Awesome use of scout staves for a very functional dishwashing station. First Class scouts have the skills to do this, and it’s a hand’s on learning exercise to teach Tenderfoot/Second Class more lashing skills for sign-offs.

Originally posted on SCOUT - PIONEERING:

Very Functional Camp Kitchen Gadget

Very Functional Camp Kitchen Gadget

Background and History. Washing mealtime utensils on a camping trip can range from using paper plates (no washing) to “Philmont-style” (lick ‘em clean and sanitize in boiling water). Through the years, Scouting has come up with a variety of “dish washing assembly line” configurations.

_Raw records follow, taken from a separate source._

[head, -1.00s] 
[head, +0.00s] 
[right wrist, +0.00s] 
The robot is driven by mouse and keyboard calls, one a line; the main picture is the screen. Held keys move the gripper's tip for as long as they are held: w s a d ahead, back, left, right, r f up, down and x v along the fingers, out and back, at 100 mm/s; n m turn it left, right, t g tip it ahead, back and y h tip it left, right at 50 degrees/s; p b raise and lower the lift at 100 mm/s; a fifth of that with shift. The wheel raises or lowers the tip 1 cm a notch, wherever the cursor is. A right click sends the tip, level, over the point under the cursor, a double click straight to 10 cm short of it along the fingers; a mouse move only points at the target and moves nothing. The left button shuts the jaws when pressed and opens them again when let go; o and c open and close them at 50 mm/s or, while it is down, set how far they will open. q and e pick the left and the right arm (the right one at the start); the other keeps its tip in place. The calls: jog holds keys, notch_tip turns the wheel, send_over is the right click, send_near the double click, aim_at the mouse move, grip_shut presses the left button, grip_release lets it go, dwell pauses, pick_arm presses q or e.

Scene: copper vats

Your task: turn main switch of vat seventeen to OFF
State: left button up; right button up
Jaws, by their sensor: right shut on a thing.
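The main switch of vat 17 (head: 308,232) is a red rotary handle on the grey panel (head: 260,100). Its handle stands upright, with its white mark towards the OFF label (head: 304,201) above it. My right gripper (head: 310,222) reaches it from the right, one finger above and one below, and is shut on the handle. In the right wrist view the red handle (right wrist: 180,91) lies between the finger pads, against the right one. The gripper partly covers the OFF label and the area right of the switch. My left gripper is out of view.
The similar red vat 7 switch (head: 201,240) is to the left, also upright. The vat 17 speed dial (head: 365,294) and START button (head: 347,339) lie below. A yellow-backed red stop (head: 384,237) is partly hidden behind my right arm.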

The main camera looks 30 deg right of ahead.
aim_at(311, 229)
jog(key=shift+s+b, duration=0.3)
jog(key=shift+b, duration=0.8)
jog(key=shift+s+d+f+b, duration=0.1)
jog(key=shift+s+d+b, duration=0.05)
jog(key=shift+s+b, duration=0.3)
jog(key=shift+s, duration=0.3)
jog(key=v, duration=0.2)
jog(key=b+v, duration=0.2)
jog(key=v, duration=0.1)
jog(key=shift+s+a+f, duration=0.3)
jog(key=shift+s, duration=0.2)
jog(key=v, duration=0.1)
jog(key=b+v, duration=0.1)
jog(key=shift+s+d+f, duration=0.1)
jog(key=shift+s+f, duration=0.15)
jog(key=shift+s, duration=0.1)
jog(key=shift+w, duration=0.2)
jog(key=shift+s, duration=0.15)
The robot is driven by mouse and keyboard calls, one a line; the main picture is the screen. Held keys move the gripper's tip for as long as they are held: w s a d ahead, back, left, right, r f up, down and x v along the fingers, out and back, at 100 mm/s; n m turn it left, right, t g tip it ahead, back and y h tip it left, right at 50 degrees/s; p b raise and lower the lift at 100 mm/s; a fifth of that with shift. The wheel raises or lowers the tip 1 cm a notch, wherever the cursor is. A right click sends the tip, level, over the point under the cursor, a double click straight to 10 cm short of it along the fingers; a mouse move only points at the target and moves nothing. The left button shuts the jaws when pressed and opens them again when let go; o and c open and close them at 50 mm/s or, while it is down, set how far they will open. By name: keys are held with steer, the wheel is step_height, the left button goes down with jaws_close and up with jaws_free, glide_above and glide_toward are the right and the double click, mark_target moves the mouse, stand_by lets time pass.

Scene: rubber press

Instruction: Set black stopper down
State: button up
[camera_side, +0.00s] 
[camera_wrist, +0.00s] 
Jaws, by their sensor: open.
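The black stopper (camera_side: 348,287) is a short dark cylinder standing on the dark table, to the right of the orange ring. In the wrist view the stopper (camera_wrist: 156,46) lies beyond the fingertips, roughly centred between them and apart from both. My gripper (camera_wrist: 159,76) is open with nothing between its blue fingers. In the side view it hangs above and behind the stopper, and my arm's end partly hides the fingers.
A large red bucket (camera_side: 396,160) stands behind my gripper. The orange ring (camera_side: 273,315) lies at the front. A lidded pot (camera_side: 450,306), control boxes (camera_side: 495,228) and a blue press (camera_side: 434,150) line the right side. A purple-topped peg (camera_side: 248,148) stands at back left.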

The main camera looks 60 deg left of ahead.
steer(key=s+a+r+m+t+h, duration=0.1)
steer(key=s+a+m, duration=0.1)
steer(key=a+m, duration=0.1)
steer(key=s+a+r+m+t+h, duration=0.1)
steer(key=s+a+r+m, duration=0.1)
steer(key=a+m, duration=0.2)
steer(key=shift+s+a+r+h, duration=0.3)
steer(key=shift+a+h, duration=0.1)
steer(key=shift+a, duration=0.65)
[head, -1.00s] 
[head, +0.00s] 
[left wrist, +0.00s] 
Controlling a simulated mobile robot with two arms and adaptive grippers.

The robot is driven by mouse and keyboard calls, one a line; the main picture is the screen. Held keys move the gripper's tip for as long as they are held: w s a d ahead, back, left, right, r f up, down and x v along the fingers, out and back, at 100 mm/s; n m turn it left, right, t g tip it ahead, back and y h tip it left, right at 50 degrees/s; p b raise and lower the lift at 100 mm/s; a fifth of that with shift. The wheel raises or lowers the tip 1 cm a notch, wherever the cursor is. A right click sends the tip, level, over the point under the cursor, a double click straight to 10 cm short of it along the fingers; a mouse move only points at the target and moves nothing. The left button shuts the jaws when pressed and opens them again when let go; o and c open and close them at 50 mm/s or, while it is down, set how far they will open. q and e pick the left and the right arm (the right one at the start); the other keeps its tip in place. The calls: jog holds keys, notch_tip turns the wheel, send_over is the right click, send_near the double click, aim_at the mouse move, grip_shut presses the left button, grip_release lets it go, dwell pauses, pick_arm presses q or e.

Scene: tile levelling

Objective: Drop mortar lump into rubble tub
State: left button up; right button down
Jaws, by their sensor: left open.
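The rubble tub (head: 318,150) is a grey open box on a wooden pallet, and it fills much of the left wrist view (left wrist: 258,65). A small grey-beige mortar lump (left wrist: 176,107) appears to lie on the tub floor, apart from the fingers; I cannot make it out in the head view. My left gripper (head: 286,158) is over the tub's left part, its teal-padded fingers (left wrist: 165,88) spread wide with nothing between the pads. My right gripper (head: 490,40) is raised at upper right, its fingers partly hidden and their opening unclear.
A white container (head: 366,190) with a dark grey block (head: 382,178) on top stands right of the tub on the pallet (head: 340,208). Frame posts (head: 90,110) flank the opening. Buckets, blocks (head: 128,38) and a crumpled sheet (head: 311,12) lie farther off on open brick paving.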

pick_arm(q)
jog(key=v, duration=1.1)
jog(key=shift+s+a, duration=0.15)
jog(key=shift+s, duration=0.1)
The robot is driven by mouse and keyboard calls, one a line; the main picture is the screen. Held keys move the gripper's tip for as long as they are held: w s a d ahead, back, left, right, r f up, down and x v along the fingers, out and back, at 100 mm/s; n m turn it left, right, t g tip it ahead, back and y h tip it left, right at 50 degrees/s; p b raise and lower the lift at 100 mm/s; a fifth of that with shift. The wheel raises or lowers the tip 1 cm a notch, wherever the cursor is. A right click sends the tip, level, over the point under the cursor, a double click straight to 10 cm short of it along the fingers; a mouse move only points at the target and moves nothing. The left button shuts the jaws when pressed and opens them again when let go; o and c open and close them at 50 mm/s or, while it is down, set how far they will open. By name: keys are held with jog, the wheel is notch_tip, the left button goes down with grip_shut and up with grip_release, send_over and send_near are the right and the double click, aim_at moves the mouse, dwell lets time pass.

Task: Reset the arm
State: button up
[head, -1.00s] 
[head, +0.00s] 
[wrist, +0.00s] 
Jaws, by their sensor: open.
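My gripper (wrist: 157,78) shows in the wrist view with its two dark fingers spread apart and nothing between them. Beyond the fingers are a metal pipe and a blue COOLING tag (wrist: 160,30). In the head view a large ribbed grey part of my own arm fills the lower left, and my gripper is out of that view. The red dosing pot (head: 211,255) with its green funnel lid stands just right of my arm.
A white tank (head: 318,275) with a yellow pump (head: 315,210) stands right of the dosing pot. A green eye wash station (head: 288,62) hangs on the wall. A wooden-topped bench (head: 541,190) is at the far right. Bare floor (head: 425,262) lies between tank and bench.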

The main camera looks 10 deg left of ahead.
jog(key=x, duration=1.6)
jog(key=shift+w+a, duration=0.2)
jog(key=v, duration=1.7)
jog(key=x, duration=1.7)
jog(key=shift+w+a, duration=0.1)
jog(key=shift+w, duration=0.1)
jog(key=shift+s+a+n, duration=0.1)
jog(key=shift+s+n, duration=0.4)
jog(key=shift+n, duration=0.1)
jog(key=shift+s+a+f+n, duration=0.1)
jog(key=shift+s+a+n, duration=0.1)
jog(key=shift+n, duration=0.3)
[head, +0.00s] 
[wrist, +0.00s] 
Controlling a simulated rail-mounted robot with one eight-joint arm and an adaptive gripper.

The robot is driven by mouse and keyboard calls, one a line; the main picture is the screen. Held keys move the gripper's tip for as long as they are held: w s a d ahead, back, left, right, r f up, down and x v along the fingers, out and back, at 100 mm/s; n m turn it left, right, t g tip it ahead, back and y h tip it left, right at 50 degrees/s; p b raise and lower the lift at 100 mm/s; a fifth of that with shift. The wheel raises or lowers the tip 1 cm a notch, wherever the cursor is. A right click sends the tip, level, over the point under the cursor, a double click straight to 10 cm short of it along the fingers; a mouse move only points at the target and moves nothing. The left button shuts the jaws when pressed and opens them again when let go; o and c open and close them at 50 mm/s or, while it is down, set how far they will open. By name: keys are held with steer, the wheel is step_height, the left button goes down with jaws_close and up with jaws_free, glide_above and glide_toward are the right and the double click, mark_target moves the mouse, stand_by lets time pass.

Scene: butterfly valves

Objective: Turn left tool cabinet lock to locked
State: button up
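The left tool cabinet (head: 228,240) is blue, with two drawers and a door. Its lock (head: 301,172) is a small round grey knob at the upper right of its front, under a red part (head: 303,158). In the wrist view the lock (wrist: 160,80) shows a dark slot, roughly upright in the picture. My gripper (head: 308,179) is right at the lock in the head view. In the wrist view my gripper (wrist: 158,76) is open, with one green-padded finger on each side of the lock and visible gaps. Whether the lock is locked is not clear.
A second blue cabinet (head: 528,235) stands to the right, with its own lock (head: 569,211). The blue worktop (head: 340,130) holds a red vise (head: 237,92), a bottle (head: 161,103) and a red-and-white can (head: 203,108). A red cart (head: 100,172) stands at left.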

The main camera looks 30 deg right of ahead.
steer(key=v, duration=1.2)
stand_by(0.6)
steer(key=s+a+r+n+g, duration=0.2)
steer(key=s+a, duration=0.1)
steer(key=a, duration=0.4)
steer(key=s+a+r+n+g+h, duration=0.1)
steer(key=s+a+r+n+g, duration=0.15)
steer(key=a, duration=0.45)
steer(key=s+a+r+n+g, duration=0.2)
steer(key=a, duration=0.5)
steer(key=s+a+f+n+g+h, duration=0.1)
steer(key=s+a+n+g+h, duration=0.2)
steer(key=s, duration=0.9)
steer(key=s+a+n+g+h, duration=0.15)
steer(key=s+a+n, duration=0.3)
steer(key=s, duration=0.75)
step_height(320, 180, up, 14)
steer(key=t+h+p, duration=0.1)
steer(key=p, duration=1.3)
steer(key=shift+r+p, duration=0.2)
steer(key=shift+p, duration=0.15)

For a wide range of field applications, the three container method has proven itself tried and true:

  • 1st container: Washing (hot soapy water)
  • 2nd container: Rinsing (hot clean water)
  • 3rd container: Sanitizing (very hot water containing an environmentally-friendly chemical agent)
A Scout Patrol Using a Ground Level Dish Washing Assembly Line

A Scout Patrol Using a Ground Level Dish Washing Assembly Line

On many overnight camping and backpacking trips, this approach has been adapted, sometimes combining the second and third containers into one 8 quart pot, sometimes using wash basins. In all cases, the initial step is to clean or scrape off as much excess food as possible into a designated receptacle, before placing anything into the 1st container. Most often the final step, is to…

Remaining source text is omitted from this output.